Ekaterinburg or Yekaterinburg is an intriguing stop-off on the Trans-Siberian Railway route and an essential visit for those with even a modicum of interest in Russian history. This is where, in July 1918, Tsar Nicholas II, his wife Alexandra and five children were murdered by the Bolsheviks, signalling the final chapter of the Romanov dynasty that had ruled Russia for over 300 years. The magnificent Cathedral on the Blood now stands where the family met their end and contains several fascinating monuments to the Romanovs as well as memorabilia from their last days here.
Seemingly a magnet for significant moments in Russia’s colourful history, Yekaterinburg is also the birthplace of Boris Yeltsin and the city where American U2 pilot Gary Powers parachuted into in 1960, sparking a major international incident and intensifying the cold war in the process. There are several captivating museums providing an in-depth view into the town’s intriguing past such as the Military Museum and the Museum of Local History.
Make sure to visit the intriguing Museum of Youth during your stop-off in Yekaterinburg.
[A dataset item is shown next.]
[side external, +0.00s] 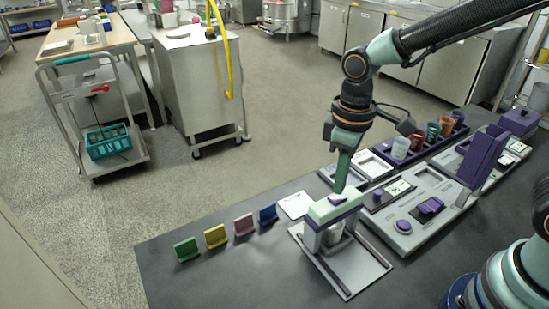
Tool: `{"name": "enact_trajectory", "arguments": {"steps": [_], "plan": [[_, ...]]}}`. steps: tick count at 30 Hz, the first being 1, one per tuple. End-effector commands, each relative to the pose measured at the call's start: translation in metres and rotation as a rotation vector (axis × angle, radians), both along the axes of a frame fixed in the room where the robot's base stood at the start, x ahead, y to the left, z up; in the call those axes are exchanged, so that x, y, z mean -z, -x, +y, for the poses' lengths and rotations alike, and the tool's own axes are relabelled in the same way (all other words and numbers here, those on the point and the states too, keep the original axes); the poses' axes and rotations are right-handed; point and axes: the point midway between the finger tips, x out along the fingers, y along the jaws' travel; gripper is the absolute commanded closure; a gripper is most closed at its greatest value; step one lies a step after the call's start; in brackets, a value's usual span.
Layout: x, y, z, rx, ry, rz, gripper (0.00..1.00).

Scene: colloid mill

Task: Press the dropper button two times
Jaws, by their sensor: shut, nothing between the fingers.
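The dropper (322,213) has a pale green head on a grey stand over a flat grey base plate, at the front middle of the dark bench. The purple dropper button (336,200) sits on top of the head. A small pale cup (334,234) appears under the head, partly hidden by the stand. My gripper (340,190) is shut and empty and points down, its tip right at the button. I cannot tell whether it touches or presses the button, because the tip hides part of it.
Green (186,249), yellow (216,236), pink (244,225) and blue (268,214) holders stand in a row left of the dropper. A grey control panel (405,225) with purple knobs lies to the right. A purple rack (424,156) with several cups stands behind it. The front-left bench is clear.

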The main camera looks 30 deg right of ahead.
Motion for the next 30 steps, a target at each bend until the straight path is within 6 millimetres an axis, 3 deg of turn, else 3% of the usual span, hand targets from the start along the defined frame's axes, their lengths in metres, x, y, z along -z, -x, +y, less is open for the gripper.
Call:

Containing displays by local art students inspired by Russia’s young victims of war and totalitarianism, the work here is a revelatory glimpse into the psyche of a generation coming to terms with its country’s past.
Despite popular legend suggesting that Tsar Nicholas II’s young daughter Anastasia survived and escaped from the massacre of the Romanovs, forensic tests in the 1990s confirmed that she indeed died alongside her family in Yekaterinburg in 1918. The missing bones, which prompted the legend of her escape, belonged to her sister Maria and were discovered just outside the city in 2007.